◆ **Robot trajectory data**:
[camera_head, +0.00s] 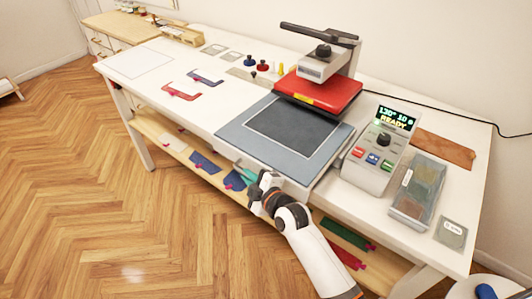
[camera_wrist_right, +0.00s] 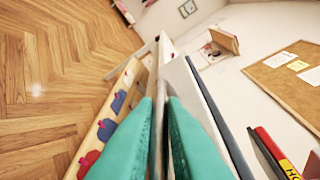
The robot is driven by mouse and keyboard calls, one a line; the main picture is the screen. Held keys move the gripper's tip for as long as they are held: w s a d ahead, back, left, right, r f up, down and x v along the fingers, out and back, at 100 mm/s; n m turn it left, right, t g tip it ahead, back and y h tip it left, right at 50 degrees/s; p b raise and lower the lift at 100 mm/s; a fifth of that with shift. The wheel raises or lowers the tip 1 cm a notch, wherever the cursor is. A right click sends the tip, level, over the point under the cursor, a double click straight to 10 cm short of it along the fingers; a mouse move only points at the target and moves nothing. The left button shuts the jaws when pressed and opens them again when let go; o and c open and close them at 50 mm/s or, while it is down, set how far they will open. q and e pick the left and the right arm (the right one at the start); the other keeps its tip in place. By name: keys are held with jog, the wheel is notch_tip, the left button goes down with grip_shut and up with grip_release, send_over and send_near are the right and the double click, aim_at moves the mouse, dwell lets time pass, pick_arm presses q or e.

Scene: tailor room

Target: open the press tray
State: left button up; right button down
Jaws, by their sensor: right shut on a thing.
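The press tray (camera_head: 234,127) is a grey-blue plate with a dark pad, lying out in front of the red press head (camera_head: 318,92) on the white table. The head is up at the back, clear of most of the tray. My right gripper (camera_head: 243,169), with teal fingers, is at the tray's front edge. In the right wrist view the fingers (camera_wrist_right: 160,105) are shut on a thin grey bar, apparently the tray handle; the fingers hide most of it. My left gripper is not in view.
A control box (camera_head: 373,150) reading READY stands right of the press, beside a clear-lidded box (camera_head: 417,190). Red (camera_head: 182,92) and blue (camera_head: 207,77) brackets lie left of the tray. A lower shelf (camera_head: 180,146) holds folded cloths. The wooden floor in front is clear.

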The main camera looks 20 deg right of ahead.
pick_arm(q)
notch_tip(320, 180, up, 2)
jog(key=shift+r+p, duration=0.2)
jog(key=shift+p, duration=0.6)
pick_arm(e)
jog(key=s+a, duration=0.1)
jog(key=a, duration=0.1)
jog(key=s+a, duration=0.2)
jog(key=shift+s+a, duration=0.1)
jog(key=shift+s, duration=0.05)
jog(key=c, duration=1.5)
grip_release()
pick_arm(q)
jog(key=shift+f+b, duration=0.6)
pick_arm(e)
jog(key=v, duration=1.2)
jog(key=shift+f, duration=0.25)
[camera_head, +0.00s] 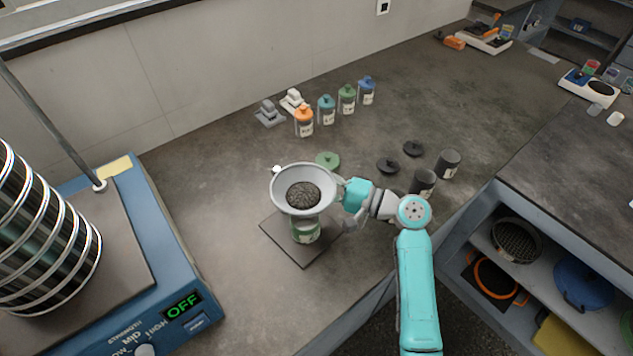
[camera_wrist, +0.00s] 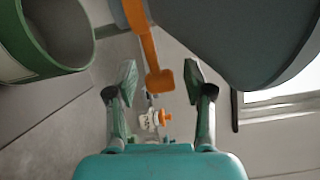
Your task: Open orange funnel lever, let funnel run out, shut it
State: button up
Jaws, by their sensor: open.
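A pale grey funnel (camera_head: 279,185) holds dark grains and sits over a green-labelled jar (camera_head: 306,233) on a dark base plate (camera_head: 303,257). In the wrist view the funnel (camera_wrist: 245,35) fills the upper right, and the open jar (camera_wrist: 12,45) is at upper left. The orange lever (camera_wrist: 147,45) hangs down in the wrist view, its wide end between my fingers in the picture, with gaps on both sides. My gripper (camera_wrist: 161,82) is open and empty. In the head view it is at the funnel's right side, where the lever is hidden.
A blue sieve shaker (camera_head: 190,290) reading OFF stands at left. Several lidded jars (camera_head: 326,110) stand behind, the orange-lidded one (camera_head: 304,122) nearest. A green lid (camera_head: 328,159) lies behind the funnel. Black lids (camera_head: 388,166) and dark jars (camera_head: 447,164) are at right.

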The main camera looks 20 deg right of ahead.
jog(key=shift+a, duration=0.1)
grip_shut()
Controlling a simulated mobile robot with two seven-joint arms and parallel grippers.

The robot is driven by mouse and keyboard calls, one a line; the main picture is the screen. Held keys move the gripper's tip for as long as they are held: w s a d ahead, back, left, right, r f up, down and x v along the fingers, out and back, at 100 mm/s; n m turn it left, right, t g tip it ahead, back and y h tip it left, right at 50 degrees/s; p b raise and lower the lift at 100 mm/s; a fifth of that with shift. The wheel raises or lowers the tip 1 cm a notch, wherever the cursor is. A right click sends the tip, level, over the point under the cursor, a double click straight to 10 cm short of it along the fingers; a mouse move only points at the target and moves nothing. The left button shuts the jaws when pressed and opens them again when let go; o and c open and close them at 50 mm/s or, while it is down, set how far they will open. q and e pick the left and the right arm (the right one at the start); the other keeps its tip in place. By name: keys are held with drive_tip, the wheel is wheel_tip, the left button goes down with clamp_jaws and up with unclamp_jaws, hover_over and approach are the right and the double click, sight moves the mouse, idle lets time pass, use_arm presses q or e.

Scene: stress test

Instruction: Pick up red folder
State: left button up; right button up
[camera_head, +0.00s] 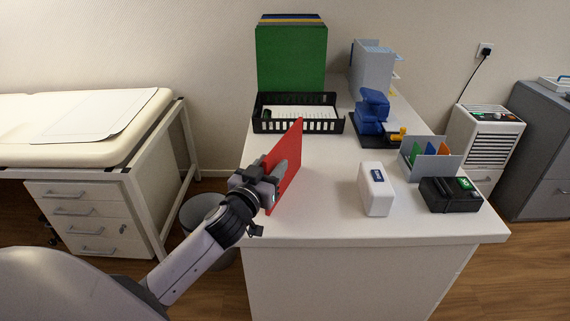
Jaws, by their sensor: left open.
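The red folder (291,168) stands upright, edge-on to me, at the left side of the white desk (325,215). My left gripper (272,178) is at the folder's left face, near its lower half. It is open. One finger shows against the red face; whether the other finger is behind the folder is hidden, and I cannot tell if they touch. My right gripper is not in view.
A white box (376,189), a black device (450,195), a grey organizer (412,164) and a blue stapler-like tool (372,110) occupy the right. The desk's front middle is clear.

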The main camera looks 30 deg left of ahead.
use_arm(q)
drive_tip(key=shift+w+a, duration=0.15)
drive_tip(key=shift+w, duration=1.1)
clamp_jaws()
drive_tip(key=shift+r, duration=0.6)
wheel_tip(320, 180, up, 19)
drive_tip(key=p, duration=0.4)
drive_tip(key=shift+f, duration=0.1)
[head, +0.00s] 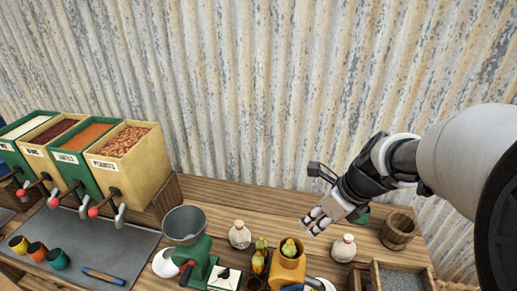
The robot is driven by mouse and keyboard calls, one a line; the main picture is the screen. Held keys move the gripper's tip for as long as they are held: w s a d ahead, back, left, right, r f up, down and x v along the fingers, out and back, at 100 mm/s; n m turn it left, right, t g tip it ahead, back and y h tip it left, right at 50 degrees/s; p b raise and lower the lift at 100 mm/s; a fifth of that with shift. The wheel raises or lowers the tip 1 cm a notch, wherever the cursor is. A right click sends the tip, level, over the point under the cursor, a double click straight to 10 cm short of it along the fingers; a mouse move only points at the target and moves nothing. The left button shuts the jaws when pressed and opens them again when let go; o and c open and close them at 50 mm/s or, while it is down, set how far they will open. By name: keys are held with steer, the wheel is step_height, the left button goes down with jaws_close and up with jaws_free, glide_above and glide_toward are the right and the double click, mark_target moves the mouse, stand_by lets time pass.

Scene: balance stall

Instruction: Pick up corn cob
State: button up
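Small yellow-green shapes that look like corn cobs stand at the front middle of the wooden counter in the head view. One cob (289,248) pokes out of the top of an orange container (288,270). Two more, a rear one (261,244) and a front one (257,263), are just left of the container. My gripper (309,223) is in the air above and slightly right of the container, pointing down and left. Its two light fingertips look apart, with nothing visible between them. The lower parts of the cobs are hidden.
A white bottle (240,235) and another bottle (343,248) flank the cobs. A wooden bucket (398,231) and a grain-filled tray (402,280) are right. Bins (128,165) stand far left; a corrugated wall (260,90) is behind.

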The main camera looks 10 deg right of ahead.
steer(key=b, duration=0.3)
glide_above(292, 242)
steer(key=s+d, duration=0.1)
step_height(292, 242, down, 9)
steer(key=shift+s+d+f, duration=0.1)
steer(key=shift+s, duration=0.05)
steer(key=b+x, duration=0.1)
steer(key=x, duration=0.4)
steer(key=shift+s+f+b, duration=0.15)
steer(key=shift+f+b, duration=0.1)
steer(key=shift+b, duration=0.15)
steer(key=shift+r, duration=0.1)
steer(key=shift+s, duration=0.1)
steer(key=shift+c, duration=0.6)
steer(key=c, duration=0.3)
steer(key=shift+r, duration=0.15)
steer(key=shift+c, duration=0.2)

◆ **Short exercise**:
Of the entries above, repeat exactly the lines from the line with "lets time pass." through the line with "Instruction: Pick up corn cob", both of them included.

◆ **Solution to this exercise**:
The robot is driven by mouse and keyboard calls, one a line; the main picture is the screen. Held keys move the gripper's tip for as long as they are held: w s a d ahead, back, left, right, r f up, down and x v along the fingers, out and back, at 100 mm/s; n m turn it left, right, t g tip it ahead, back and y h tip it left, right at 50 degrees/s; p b raise and lower the lift at 100 mm/s; a fifth of that with shift. The wheel raises or lowers the tip 1 cm a notch, wherever the cursor is. A right click sends the tip, level, over the point under the cursor, a double click straight to 10 cm short of it along the fingers; a mouse move only points at the target and moves nothing. The left button shuts the jaws when pressed and opens them again when let go; o and c open and close them at 50 mm/s or, while it is down, set how far they will open. By name: keys are held with steer, the wheel is step_height, the left button goes down with jaws_close and up with jaws_free, glide_above and glide_toward are the right and the double click, mark_target moves the mouse, stand_by lets time pass.

Scene: balance stall

Instruction: Pick up corn cob

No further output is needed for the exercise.